_REQUIRED TASK:_ For the copy, please give all of the data again exactly and leave the pictures out.

--- DATA EXCERPT ---

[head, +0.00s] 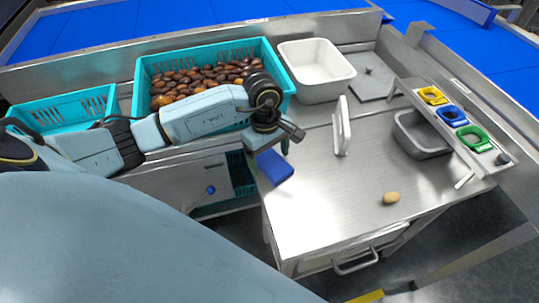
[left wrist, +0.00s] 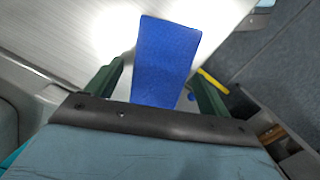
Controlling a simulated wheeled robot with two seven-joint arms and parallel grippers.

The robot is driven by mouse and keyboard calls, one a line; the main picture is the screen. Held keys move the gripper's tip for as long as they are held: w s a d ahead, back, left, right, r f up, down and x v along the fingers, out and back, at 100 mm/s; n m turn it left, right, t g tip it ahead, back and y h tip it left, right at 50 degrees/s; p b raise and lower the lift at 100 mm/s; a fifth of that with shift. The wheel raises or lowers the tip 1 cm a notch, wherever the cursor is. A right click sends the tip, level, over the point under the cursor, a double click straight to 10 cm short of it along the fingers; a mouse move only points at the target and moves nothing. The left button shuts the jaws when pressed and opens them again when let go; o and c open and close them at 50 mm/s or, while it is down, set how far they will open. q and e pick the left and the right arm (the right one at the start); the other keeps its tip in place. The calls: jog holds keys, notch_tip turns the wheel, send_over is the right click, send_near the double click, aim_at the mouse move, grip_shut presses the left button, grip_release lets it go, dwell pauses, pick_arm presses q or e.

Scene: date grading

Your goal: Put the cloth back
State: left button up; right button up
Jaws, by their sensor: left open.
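The cloth (head: 275,167) is a flat blue rectangle at the left edge of the steel worktop (head: 330,205). In the left wrist view the cloth (left wrist: 166,55) stretches forward between my fingers, its far part against the bright worktop. My left gripper (head: 272,144) is over the cloth's upper end in the head view. Its two dark green fingers (left wrist: 157,85) stand wide apart, one on each side of the cloth, with gaps. Whether the cloth's near end touches the gripper is hidden. My right gripper is in neither view.
A teal crate of dates (head: 140,103) lies behind my left arm. A white bin (head: 318,90), an upright white board (head: 342,127) and a single date (head: 391,198) are on the worktop. A grey tub (head: 422,150) sits at right, beside yellow, blue and green items (head: 474,138).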

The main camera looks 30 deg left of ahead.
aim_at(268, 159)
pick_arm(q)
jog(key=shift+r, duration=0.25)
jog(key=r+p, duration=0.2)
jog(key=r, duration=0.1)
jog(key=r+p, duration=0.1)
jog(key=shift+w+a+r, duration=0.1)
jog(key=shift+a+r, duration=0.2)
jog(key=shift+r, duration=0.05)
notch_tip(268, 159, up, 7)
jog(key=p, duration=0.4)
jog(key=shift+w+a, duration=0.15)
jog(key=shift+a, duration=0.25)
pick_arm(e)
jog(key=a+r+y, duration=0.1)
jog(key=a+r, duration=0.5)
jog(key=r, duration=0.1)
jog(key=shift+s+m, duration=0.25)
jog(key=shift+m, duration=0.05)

---

_ANSWER BELOW:_
[head, +0.00s] 
[left wrist, +0.00s] 
Controlling a simulated wheeled robot with two seven-joint arms and parallel grippers.

The robot is driven by mouse and keyboard calls, one a line; the main picture is the screen. Held keys move the gripper's tip for as long as they are held: w s a d ahead, back, left, right, r f up, down and x v along the fingers, out and back, at 100 mm/s; n m turn it left, right, t g tip it ahead, back and y h tip it left, right at 50 degrees/s; p b raise and lower the lift at 100 mm/s; a fifth of that with shift. The wheel raises or lowers the tip 1 cm a notch, wherever the cursor is. A right click sends the tip, level, over the point under the cursor, a double click straight to 10 cm short of it along the fingers; a mouse move only points at the target and moves nothing. The left button shuts the jaws when pressed and opens them again when let go; o and c open and close them at 50 mm/s or, while it is down, set how far they will open. q and e pick the left and the right arm (the right one at the start); the other keeps its tip in place. The calls: jog holds keys, notch_tip turns the wheel, send_over is the right click, send_near the double click, aim_at the mouse move, grip_shut presses the left button, grip_release lets it go, dwell pauses, pick_arm presses q or e.

Scene: date grading

Your goal: Put the cloth back
State: left button up; right button up
Jaws, by their sensor: left open.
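The cloth (head: 275,167) is a flat blue rectangle at the left edge of the steel worktop (head: 330,205). In the left wrist view the cloth (left wrist: 166,55) stretches forward between my fingers, its far part against the bright worktop. My left gripper (head: 272,144) is over the cloth's upper end in the head view. Its two dark green fingers (left wrist: 157,85) stand wide apart, one on each side of the cloth, with gaps. Whether the cloth's near end touches the gripper is hidden. My right gripper is in neither view.
A teal crate of dates (head: 140,103) lies behind my left arm. A white bin (head: 318,90), an upright white board (head: 342,127) and a single date (head: 391,198) are on the worktop. A grey tub (head: 422,150) sits at right, beside yellow, blue and green items (head: 474,138).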

The main camera looks 30 deg left of ahead.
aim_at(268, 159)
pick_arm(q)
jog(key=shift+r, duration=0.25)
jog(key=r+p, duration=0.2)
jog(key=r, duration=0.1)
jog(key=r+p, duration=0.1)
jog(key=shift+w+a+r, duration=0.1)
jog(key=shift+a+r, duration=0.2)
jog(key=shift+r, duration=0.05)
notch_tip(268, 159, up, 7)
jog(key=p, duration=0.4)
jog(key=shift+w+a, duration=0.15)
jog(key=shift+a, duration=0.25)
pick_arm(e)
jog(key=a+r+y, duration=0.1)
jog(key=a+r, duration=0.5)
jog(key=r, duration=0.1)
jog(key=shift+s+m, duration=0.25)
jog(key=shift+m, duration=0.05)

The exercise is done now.